> Records contained in a dataset
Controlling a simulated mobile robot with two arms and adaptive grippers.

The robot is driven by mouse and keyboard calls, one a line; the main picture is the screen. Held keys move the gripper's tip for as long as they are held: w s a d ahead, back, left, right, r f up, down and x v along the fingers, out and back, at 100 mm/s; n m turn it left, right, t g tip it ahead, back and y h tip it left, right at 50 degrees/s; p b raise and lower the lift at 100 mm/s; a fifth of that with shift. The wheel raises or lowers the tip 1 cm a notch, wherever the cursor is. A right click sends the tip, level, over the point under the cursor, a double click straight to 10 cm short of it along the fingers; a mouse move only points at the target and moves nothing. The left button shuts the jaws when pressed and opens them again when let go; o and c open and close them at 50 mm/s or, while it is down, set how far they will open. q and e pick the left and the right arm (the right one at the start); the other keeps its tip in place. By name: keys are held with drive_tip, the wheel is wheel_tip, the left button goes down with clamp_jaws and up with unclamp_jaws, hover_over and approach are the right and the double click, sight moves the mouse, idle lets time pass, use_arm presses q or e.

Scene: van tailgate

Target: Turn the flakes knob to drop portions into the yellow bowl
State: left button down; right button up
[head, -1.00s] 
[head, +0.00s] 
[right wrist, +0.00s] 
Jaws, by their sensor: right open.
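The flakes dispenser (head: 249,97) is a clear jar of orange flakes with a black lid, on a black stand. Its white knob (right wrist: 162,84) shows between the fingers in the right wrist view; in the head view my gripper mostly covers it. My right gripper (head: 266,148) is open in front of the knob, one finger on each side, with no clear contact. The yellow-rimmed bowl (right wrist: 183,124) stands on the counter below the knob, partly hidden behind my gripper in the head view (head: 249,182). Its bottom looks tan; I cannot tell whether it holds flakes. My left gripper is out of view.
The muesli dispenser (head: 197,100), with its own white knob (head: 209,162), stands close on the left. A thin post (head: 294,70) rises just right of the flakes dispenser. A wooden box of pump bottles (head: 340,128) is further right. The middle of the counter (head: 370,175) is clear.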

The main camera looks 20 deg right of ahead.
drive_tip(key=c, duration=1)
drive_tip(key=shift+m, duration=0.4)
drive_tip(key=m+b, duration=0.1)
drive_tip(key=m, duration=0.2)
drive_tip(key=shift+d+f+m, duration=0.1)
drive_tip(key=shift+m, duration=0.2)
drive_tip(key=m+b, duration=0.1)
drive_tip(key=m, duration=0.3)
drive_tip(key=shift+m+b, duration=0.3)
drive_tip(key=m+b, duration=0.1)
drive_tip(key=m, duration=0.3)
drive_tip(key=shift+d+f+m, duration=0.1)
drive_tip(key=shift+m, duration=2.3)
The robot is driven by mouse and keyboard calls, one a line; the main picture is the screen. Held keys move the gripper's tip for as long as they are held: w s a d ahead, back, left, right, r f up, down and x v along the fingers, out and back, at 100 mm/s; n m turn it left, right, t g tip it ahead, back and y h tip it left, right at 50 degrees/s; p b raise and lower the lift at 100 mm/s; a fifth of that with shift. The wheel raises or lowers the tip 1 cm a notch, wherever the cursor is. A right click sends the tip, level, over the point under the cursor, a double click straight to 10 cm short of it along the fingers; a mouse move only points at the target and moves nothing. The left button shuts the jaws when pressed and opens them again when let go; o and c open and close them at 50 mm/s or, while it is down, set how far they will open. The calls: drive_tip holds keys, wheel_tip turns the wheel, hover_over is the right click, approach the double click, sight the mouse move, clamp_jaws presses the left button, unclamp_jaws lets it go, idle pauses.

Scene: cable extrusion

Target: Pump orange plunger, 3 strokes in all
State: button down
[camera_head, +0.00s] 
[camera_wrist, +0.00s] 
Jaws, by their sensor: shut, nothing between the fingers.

> Stated problem
Print out all the entries precisely as written.

> Answer to this task
Controlling a simulated mobile robot with two arms and adaptive grippers.

The robot is driven by mouse and keyboard calls, one a line; the main picture is the screen. Held keys move the gripper's tip for as long as they are held: w s a d ahead, back, left, right, r f up, down and x v along the fingers, out and back, at 100 mm/s; n m turn it left, right, t g tip it ahead, back and y h tip it left, right at 50 degrees/s; p b raise and lower the lift at 100 mm/s; a fifth of that with shift. The wheel raises or lowers the tip 1 cm a notch, wherever the cursor is. A right click sends the tip, level, over the point under the cursor, a double click straight to 10 cm short of it along the fingers; a mouse move only points at the target and moves nothing. The left button shuts the jaws when pressed and opens them again when let go; o and c open and close them at 50 mm/s or, while it is down, set how far they will open. q and e pick the left and the right arm (the right one at the start); the other keeps its tip in place. By name: keys are held with drive_tip, the wheel is wheel_tip, the left button goes down with clamp_jaws and up with unclamp_jaws, hover_over and approach are the right and the double click, sight moves the mouse, idle lets time pass, use_arm presses q or e.

Scene: van tailgate

Target: Turn the flakes knob to drop portions into the yellow bowl
State: left button down; right button up
[head, -1.00s] 
[head, +0.00s] 
[right wrist, +0.00s] 
Jaws, by their sensor: right open.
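The flakes dispenser (head: 249,97) is a clear jar of orange flakes with a black lid, on a black stand. Its white knob (right wrist: 162,84) shows between the fingers in the right wrist view; in the head view my gripper mostly covers it. My right gripper (head: 266,148) is open in front of the knob, one finger on each side, with no clear contact. The yellow-rimmed bowl (right wrist: 183,124) stands on the counter below the knob, partly hidden behind my gripper in the head view (head: 249,182). Its bottom looks tan; I cannot tell whether it holds flakes. My left gripper is out of view.
The muesli dispenser (head: 197,100), with its own white knob (head: 209,162), stands close on the left. A thin post (head: 294,70) rises just right of the flakes dispenser. A wooden box of pump bottles (head: 340,128) is further right. The middle of the counter (head: 370,175) is clear.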

The main camera looks 20 deg right of ahead.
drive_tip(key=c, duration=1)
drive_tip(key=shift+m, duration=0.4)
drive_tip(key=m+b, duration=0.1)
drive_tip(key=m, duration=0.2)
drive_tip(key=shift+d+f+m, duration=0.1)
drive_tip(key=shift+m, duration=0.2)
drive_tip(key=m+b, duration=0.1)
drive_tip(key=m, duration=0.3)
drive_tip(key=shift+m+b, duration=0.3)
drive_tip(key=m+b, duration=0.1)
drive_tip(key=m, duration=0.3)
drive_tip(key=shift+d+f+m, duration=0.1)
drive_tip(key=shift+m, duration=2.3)
The robot is driven by mouse and keyboard calls, one a line; the main picture is the screen. Held keys move the gripper's tip for as long as they are held: w s a d ahead, back, left, right, r f up, down and x v along the fingers, out and back, at 100 mm/s; n m turn it left, right, t g tip it ahead, back and y h tip it left, right at 50 degrees/s; p b raise and lower the lift at 100 mm/s; a fifth of that with shift. The wheel raises or lowers the tip 1 cm a notch, wherever the cursor is. A right click sends the tip, level, over the point under the cursor, a double click straight to 10 cm short of it along the fingers; a mouse move only points at the target and moves nothing. The left button shuts the jaws when pressed and opens them again when let go; o and c open and close them at 50 mm/s or, while it is down, set how far they will open. The calls: drive_tip holds keys, wheel_tip turns the wheel, hover_over is the right click, approach the double click, sight the mouse move, clamp_jaws presses the left button, unclamp_jaws lets it go, idle pauses.

Scene: cable extrusion

Target: Pump orange plunger, 3 strokes in all
State: button down
[camera_head, +0.00s] 
[camera_wrist, +0.00s] 
Jaws, by their sensor: shut, nothing between the fingers.

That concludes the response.